Mariah and Nick renew their vows in Paris? I bet he showed her the Eiffel Tower. Truth be told, it might have been more like the leaning tower of Pisa. Gwyneth Paltrow has post partum depression. Me too, but it has been quite a while since I was in the womb. Kim K and Lindsay Lohan will attend the White House Correspondent's Dinner. I guess they wanted to see who has the best lines, and I'm not talking about comedy. Jessica Simpson has a baby shower? What is it like 2 feet tall and a tiny water head? Weirdo. Ellen DeGeneres is a Vegan? I thought she ate meat every night! Jenny McCarthy loves Botox. She loves silicon too. Richard Simmons has flammable shorts. Molly Ringwald drinks Kristen Stewart's blood. But alas it's not that time of the month yet. Want to see Taylor Lautner pics? Then go see Breaking Dawn Part 2. Lisa Rinna does advertisements for adult diapers. That's a coincidence because the first time I saw her naked I shit my pants!
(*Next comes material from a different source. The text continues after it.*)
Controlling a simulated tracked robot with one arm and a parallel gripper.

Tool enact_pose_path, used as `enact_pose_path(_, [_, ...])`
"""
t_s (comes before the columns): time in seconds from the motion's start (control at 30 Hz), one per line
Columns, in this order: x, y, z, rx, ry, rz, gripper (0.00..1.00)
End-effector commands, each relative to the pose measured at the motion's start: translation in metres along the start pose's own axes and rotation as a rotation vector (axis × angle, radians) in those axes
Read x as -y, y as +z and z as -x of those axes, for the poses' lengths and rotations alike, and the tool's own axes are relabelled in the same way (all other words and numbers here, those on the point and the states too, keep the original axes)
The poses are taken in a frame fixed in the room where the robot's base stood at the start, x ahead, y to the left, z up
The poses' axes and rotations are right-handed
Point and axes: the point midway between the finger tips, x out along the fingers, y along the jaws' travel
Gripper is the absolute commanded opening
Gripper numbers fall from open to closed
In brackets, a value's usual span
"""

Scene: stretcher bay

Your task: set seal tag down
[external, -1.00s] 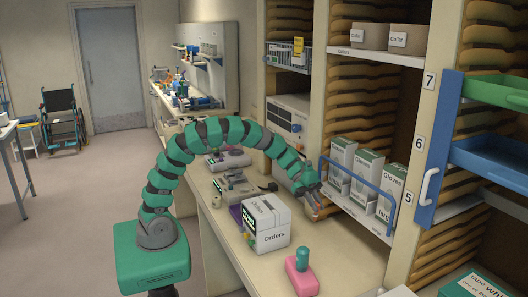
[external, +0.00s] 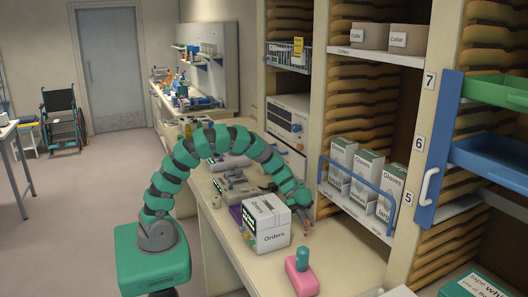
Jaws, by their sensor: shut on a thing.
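My gripper (external: 304,224) points down close to the counter, just behind and right of the white box labelled "Orders" (external: 269,229). It is shut on a small thing, taken to be the seal tag, which is too small and too hidden between the fingers to make out clearly. The counter (external: 235,255) lies below, and I cannot tell whether the held thing touches it.
A pink block with a teal top (external: 301,275) stands at the counter's front. Grey devices (external: 236,188) sit farther back. A shelf with glove boxes (external: 365,175) behind a blue rail (external: 357,185) rises to the right. Some counter near the pink block is clear.

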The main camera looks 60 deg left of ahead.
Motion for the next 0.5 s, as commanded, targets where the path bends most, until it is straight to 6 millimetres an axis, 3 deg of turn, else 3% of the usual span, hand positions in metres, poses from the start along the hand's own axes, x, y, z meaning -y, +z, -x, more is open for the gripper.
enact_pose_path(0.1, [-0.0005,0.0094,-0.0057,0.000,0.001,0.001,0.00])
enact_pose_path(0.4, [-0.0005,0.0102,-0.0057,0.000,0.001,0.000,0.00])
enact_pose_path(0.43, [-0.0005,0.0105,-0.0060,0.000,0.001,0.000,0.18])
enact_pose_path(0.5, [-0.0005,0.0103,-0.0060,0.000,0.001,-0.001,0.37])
Katy Perry dyes her hair purple. That's quite a change from the pink it was last week. Kelsey Grammar has proven you are never too old to get a tattoo or a Viagra prescription. Nicole Kidman does not mind being naked. Trust me when I tell you we don't mind either. Ashton Kutcher is having "intercourse" with Mila Kunis. One more time for those of you from Port Saint Lucie Florida, that's "intercourse". Who's is bigger Angelina's or Jennifer's? What are we talking about? Just ask Brad Pitt, he'll tell you! Seal has a new girlfriend and her name is whatshernameIdon'tcare. Will Pippa Middleton face arrest? Will switching to Progressive really give you better discounts? Taylor Armstrong is "so not ready to date yet". Wait, I don't speak moron, does that mean she wants to date or not? Bow Wow is no longer a wanted man but that doesn't answer the question who let the dogs out?
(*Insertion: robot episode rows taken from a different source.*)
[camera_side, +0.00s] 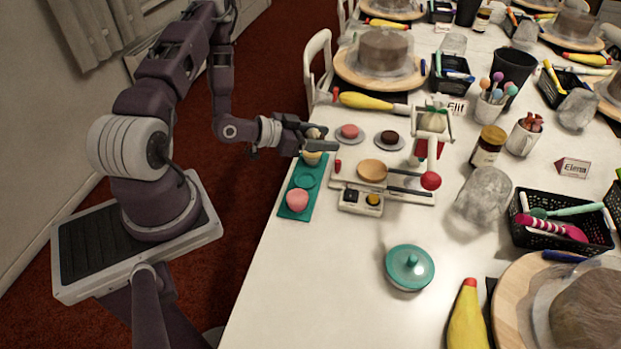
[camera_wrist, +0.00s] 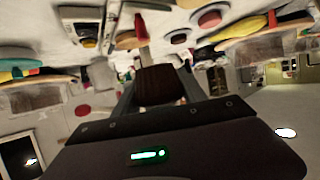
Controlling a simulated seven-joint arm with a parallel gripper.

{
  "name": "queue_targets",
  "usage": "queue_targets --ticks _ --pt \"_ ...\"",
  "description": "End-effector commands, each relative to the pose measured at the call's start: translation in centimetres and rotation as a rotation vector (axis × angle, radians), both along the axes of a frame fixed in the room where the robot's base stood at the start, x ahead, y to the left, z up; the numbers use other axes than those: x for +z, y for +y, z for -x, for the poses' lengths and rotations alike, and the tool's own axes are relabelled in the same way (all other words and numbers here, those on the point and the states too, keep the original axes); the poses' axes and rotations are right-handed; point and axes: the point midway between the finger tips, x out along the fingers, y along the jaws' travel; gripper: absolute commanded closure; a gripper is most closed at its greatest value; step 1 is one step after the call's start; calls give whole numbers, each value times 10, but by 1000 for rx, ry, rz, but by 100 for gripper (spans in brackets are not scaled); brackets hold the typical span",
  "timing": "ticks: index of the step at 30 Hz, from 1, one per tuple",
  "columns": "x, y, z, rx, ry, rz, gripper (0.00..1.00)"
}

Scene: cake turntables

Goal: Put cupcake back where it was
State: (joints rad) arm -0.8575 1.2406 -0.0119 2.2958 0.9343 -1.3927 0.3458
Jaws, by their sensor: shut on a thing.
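My gripper (camera_side: 322,139) is shut on a cupcake (camera_side: 312,157) over the far end of a teal tray (camera_side: 285,212). In the side view its pale top and yellowish lower part show around the fingers. In the wrist view, my gripper (camera_wrist: 160,88) has a dark brown ribbed cup (camera_wrist: 158,84) between its fingers. I cannot tell whether the cupcake touches the tray. A pink-topped cupcake (camera_side: 297,200) sits at the tray's near end. A round spot (camera_side: 303,181) in the tray's middle is empty.
Small plates with a pink cake (camera_side: 349,132) and a dark cake (camera_side: 389,138) lie behind. A stand holding a tan round piece (camera_side: 372,170) and a small scale (camera_side: 360,202) are right of the tray. A teal lidded dish (camera_side: 410,267) is nearer. The front left table is clear.

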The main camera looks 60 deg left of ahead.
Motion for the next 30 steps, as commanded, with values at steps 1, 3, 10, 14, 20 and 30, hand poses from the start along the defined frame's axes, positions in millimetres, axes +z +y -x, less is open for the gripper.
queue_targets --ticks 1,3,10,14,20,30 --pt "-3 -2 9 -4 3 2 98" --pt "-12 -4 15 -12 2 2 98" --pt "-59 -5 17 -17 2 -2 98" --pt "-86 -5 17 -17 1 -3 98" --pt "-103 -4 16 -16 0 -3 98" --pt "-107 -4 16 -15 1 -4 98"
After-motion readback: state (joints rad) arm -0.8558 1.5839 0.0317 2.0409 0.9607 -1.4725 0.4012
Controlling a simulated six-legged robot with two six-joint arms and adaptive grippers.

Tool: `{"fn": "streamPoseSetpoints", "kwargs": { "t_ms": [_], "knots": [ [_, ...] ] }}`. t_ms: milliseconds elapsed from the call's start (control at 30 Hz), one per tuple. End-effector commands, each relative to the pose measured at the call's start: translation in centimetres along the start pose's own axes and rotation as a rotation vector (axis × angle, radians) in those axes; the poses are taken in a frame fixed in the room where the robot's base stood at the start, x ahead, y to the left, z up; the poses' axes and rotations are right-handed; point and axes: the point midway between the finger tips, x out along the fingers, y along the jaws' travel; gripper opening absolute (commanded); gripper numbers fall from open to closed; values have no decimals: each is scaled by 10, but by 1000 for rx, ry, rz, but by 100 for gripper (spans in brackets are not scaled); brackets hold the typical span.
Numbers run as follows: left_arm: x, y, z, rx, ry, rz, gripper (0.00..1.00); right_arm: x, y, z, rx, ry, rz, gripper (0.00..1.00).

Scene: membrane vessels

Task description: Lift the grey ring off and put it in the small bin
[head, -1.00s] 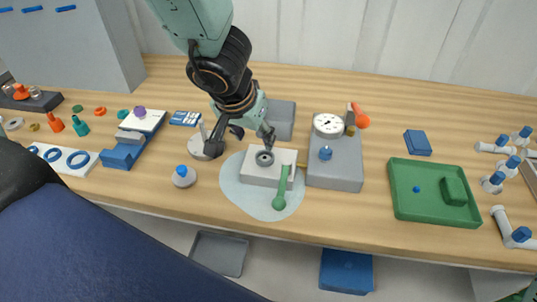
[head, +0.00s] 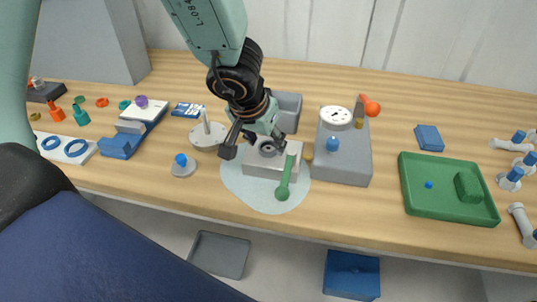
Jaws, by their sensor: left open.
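The grey ring (head: 267,150) sits on top of a light grey block (head: 262,170), on a pale round mat (head: 238,187). A green-handled tool (head: 286,176) leans at the block's right front. My left gripper (head: 253,147) is open and points down at the ring, one finger at its left and one beside or behind it. I cannot tell whether they touch it. A small grey bin (head: 291,103) stands just behind, partly hidden by the gripper. My right gripper is not in view.
A grey box with a dial (head: 343,160) stands close on the right. A round stand with a post (head: 207,136) and a blue-topped disc (head: 183,168) are on the left. A green tray (head: 423,208) lies further right. Open bins (head: 219,254) stand below the table.

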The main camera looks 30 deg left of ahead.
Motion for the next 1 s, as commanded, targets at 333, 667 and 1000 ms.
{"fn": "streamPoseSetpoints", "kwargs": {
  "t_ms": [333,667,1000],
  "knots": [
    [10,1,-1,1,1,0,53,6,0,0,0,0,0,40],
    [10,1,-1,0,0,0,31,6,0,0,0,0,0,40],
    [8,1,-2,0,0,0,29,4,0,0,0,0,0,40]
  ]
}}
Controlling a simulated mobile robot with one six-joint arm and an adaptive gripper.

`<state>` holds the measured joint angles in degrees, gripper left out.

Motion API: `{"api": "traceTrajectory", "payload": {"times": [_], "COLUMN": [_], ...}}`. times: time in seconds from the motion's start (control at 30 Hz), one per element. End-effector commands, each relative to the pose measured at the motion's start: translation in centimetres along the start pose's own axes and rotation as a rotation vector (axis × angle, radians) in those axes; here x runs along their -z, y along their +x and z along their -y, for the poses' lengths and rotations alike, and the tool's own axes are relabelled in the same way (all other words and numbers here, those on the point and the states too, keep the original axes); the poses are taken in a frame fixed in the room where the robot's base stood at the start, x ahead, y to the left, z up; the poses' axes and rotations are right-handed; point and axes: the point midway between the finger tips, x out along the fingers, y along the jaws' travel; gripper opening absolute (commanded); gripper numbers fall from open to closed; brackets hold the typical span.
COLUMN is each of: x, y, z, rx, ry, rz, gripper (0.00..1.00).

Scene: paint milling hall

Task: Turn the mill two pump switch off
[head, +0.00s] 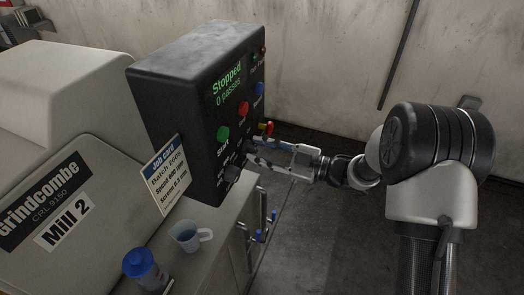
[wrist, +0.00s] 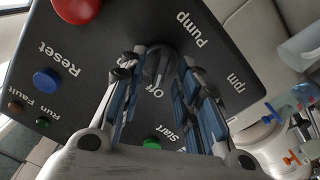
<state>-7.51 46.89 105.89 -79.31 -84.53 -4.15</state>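The black control box (head: 160,83) of Mill 2 has a green display (head: 229,86) reading "Stopped, 0 passes". In the wrist view the dark pump switch (wrist: 157,62) stands on the panel between the "Pump" and "Off" labels. Its exact pointing direction is hard to tell. My gripper (wrist: 163,58) is open, with its blue-padded fingers on either side of the switch and a gap showing beside it. I cannot tell whether either finger touches it. In the head view my gripper (head: 254,152) reaches the lower panel from the right, and the switch is hard to make out there.
Red (wrist: 76,8), blue Reset (wrist: 47,79) and green Start (wrist: 152,143) buttons lie close around the fingers. A job card (head: 165,175) leans by the box. Floor to the right is clear.

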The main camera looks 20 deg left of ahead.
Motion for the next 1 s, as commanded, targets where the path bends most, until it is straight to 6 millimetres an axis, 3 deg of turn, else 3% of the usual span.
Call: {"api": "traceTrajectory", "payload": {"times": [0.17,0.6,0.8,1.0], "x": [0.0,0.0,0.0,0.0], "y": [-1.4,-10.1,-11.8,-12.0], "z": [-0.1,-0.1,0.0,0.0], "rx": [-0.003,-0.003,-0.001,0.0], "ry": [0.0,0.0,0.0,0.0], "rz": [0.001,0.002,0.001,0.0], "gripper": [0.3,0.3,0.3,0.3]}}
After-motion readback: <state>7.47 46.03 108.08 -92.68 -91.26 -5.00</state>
J-Lo bought Casper Smart a truck for his birthday. Hey, we already know where he likes to park it! Lamar Odom you are fired! Thanks for playing, next time leave the 500lb gorilla at home. Yeah, we are talking to you Kardashian. NBC's Rock Center has coverage more lopsided than Brian Williams' face. Miley Cyrus is not anorexic, she just eats lots of laxatives, get it? LOL? Ann Hathaway's hair is so short she looks like Jerry Seinfeld and there is nothing funny about that. Jennifer Hudson will appear at a murder trial. As a witness or as a defendant? Ah who keeps up with the Kardashians anyway. Khloe Kardashian says Lamar Odom deserved better from the Mavericks. Khloe, try running your fat ass up a basketball court and then you can talk. Is Lindsay Lohan guilty of assault? Only because she attacked my heart. Awwwww. Mila Kunis or Kate Upton? It depends, which one did Justin Timberlake already date? After being arrested for a DUI Amanda Bynes went back to her hotel bar. Maybe it's time she went back to acting because she sure plays a dumbass great in real life.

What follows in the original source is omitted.